Rows from a robot dataset:

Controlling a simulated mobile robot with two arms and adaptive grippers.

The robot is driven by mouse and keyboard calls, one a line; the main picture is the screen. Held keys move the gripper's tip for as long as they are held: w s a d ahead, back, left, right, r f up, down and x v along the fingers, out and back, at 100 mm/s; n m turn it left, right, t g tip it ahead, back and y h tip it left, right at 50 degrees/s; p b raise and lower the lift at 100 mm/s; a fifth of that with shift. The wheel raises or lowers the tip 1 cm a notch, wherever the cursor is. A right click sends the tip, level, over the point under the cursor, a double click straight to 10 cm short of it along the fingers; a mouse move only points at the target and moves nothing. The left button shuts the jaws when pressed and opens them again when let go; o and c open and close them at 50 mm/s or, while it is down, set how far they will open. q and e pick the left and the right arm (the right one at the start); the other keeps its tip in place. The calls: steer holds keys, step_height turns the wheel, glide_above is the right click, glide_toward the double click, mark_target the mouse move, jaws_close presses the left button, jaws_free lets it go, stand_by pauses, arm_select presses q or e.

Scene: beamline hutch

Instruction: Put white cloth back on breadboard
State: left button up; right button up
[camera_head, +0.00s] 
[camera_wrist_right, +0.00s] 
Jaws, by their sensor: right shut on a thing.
==
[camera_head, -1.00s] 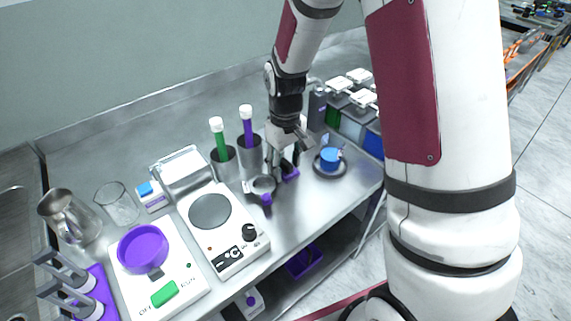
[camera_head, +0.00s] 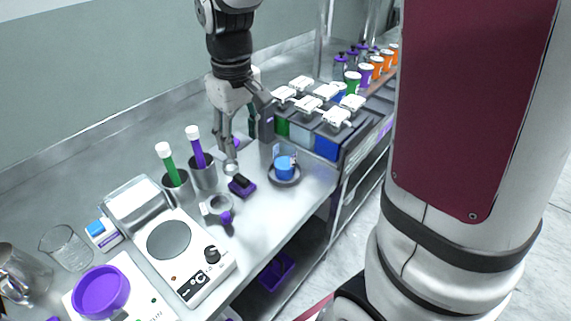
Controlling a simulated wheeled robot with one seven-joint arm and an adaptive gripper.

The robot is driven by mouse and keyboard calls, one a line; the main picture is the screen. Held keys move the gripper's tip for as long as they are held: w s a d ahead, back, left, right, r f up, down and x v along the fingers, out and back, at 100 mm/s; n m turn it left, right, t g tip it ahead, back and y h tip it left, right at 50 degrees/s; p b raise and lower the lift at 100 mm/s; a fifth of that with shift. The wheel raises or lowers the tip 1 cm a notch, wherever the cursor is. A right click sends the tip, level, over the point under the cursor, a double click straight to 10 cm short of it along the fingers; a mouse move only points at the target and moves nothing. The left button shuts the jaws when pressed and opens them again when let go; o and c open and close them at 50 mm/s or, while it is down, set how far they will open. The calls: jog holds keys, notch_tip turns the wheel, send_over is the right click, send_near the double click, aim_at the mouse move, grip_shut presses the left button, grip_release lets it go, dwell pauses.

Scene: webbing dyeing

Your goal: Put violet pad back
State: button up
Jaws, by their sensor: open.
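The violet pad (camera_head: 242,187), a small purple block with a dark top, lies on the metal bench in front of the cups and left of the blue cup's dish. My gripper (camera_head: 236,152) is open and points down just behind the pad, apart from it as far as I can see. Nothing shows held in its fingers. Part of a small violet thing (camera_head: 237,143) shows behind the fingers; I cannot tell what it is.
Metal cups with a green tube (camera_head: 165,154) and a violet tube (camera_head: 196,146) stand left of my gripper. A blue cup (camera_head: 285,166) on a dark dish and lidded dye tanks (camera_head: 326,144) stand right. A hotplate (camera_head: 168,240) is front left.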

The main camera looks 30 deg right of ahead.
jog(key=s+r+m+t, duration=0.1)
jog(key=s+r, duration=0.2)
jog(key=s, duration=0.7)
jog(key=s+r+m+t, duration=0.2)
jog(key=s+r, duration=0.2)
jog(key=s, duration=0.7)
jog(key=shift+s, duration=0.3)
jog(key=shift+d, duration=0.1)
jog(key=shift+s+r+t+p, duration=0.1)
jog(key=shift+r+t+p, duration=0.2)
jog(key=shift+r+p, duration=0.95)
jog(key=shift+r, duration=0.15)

Problem statement:
Print exactly the lines from the line containing "[camera_head, -1.00s]" through the line containing "Controlling a simulated wheeled", and omit any picture found among them.

Task result:
[camera_head, -1.00s] 
[camera_head, +0.00s] 
Controlling a simulated wheeled robot with one seven-joint arm and an adaptive gripper.

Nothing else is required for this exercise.